Frequenz - as on the release itself.
As it was too inconvenient for Ton and Richard to do so “The Art of Being” album contained no composer credits. On the re-release of the “For This is Past” album they changed 4 out of the 10 composer credits (you can read why that was done on my August 2008 contribution).

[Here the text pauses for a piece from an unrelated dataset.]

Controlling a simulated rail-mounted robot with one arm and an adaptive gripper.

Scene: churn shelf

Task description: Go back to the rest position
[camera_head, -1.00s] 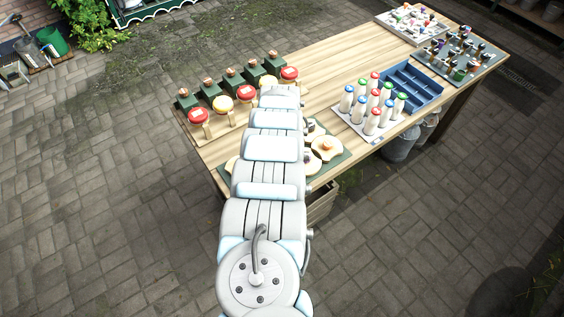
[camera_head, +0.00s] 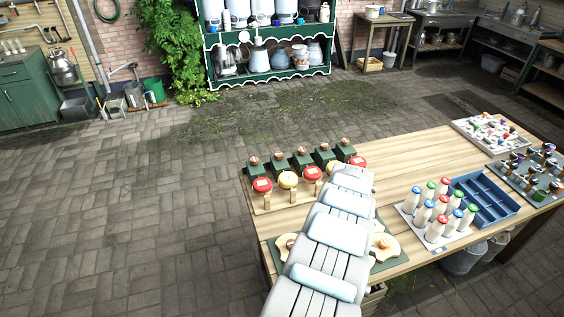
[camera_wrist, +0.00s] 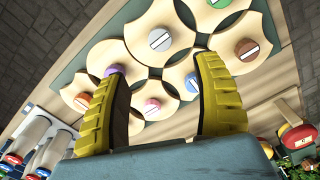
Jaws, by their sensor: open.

It is not unlikely that something similar will happen or already has happened with the info they give about the “Frequenz” album (on their site or somewhere else), so I will give you the information as it is printed on the rear side of the album cover here.
SIDE ONE
URBAN CATASTROPHY 4.25
SOUND IT IS 2.44
FREQUENZ 2.29
MY BABY IS A WAITRESS 2.51
SLEEPWALKING 4.17
TRAIN GRANDE VITESSE* 3.30
SIDE TWO
THE MOUTHSHUT 4.44
PROGRAM 3.19
PRESIDENNEKIE 3.33
SEVERAL SUNSETS 3.50
SHIFT 17 2.44
RICHARD NEUMÖLLER
voice soundtracks drumcomputer guitar
ED VAN HOVEN
bass crashcymbal
PAULUS WIELAND
guitar synthesizer
MARION PRINZ
synthesizer voice
LE BIQUO
synthesizer trumpet
ALL COMPOSITIONS BY ENSEMBLE PITTORESQUE EXCEPT* WHICH WAS COMPOSED PERFORMED AND RECORDED BY KEES TAZELAAR AT THE INSTITUTE OF SONOLOGIE, UTRECHT. BAGPIPE ON THE MOUTHSHUT PLAYED BY GIPO. RECORDED DIRECT ON MASTERTAPE AT SOCIAMEDIA, THE HAGUE, DURING FEBR./MARCH ’84. MASTERTAPE MANIPULATIONS AT THE WILLEKES HOMESTUDIO. COVER ART AND DESIGN BY PETER VAN WIJLAND TIEMAN. PRODUCED AND ENGINEERED BY TON WILLEKES. INFORMATION AND MANAGEMENT: (here a telephone number follows that is no longer connected with that particular person-PW).